### What you need to do
Everything from the line with "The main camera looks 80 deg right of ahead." through the line with "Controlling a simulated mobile" should be repeated exactly, both of those lines included, and nothing else.

### The data
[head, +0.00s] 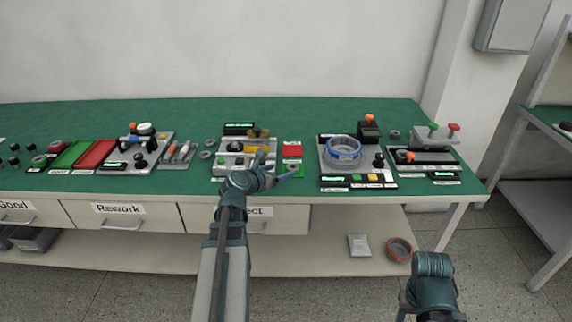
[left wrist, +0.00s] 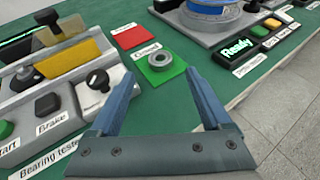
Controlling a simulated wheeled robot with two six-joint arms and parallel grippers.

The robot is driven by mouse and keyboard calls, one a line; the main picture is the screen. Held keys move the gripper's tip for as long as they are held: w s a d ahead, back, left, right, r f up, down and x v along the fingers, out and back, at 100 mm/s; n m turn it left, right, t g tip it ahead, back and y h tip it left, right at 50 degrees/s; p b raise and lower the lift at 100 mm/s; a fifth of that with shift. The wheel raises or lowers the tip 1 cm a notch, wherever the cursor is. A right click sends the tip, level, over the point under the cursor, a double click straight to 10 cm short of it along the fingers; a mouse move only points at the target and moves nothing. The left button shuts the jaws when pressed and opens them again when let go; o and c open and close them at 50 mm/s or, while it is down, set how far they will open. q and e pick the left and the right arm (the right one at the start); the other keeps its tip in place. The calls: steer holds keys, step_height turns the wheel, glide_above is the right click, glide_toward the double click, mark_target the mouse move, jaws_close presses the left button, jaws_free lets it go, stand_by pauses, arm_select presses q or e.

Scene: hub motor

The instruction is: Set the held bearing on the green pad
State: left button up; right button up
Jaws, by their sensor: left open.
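The bearing (left wrist: 159,59), a small grey metal ring, lies flat on the green pad (left wrist: 150,76) in the left wrist view. The pad also shows in the head view (head: 303,169), partly covered by my gripper. My left gripper (left wrist: 159,78) is open and empty. Its two blue fingers are spread on either side of the pad's near part, with the bearing just beyond the tips and apart from them. In the head view the left gripper (head: 277,167) reaches over the bench beside the pad. Only part of my right arm shows, at the bottom right; its fingers are not visible.
A red pad (left wrist: 132,36) lies behind the green one. The bearing tester (left wrist: 62,80), with a yellow block and black knobs, stands close at the left. A fixture with a blue ring (head: 344,148) stands at the right. Little bare bench lies between them.

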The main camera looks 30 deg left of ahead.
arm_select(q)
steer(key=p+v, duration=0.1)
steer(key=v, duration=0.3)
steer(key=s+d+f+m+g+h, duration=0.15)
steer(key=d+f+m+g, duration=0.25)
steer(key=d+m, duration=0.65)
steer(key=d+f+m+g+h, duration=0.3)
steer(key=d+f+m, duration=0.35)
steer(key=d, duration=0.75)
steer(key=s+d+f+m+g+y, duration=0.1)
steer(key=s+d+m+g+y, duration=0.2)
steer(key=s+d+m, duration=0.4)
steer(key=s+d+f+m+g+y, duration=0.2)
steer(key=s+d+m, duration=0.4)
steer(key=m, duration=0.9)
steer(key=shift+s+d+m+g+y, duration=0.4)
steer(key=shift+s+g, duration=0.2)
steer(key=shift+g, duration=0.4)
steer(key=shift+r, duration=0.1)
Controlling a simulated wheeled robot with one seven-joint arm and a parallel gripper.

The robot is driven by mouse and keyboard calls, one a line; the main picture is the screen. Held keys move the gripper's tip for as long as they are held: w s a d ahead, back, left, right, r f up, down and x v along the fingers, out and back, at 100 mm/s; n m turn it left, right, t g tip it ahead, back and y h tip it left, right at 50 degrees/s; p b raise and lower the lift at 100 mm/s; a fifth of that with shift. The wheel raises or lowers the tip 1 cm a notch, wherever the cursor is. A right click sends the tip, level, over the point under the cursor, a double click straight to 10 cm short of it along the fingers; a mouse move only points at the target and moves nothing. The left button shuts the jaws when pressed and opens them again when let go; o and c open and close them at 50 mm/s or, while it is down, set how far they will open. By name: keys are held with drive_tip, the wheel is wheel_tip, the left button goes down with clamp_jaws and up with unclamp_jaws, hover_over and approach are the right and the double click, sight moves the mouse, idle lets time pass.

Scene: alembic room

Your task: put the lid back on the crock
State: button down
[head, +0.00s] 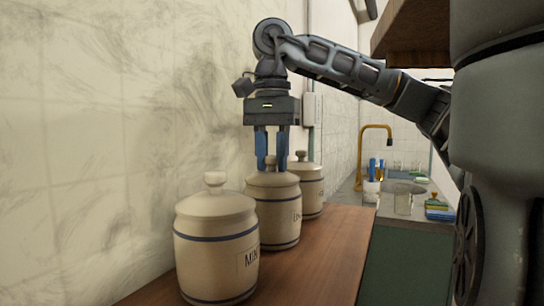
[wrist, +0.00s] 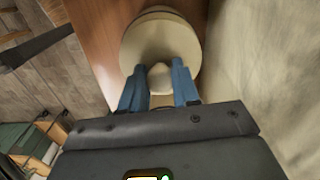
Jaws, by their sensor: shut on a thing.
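Three cream crocks with blue bands stand in a row by the wall. My gripper (head: 271,163) points straight down over the middle crock (head: 279,220), its blue fingers shut on the knob of the cream lid (head: 272,181). The wrist view shows the pale knob (wrist: 160,74) between the fingertips, with the round lid (wrist: 160,38) around it. The lid is at the mouth of the middle crock and looks level; I cannot tell whether it touches the rim all round. The crock's mouth is hidden.
The front-left crock (head: 216,255) and the rear crock (head: 313,190) both wear knobbed lids, close to the middle one. The wooden counter (head: 325,260) is clear to the right. A sink area with a brass tap (head: 376,128) lies beyond. The tiled wall (head: 90,150) is close at left.

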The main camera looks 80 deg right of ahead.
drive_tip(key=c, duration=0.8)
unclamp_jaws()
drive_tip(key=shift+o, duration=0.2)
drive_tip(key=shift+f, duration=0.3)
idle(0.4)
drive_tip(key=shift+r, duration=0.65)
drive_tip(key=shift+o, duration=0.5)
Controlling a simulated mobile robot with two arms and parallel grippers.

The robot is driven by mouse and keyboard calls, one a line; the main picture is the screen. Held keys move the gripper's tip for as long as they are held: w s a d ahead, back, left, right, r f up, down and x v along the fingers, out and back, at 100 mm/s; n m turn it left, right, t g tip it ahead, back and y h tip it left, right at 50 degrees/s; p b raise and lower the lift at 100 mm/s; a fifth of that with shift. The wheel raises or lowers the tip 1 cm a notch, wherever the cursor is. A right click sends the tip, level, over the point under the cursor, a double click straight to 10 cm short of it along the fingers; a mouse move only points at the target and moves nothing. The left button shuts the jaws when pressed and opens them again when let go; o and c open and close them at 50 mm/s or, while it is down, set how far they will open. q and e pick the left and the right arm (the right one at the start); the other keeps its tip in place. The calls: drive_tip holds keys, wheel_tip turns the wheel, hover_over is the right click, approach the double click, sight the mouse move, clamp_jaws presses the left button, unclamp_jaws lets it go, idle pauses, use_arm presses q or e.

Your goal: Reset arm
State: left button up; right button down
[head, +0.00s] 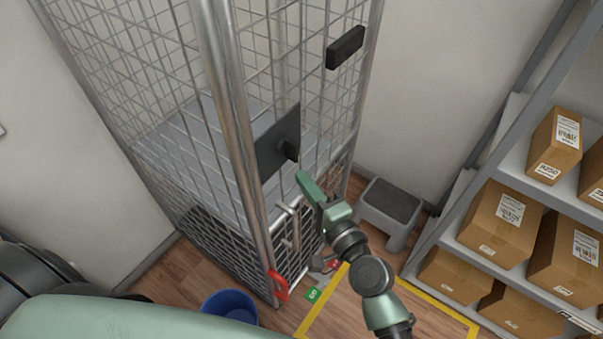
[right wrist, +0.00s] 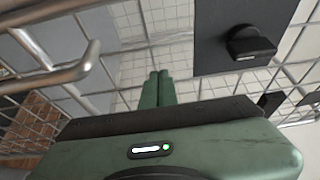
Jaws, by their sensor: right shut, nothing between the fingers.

### Answer to the task
The main camera looks 80 deg right of ahead.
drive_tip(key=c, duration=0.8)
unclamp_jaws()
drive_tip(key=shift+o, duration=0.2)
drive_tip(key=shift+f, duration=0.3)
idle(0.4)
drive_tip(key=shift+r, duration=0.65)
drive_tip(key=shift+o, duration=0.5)
Controlling a simulated mobile robot with two arms and parallel grippers.

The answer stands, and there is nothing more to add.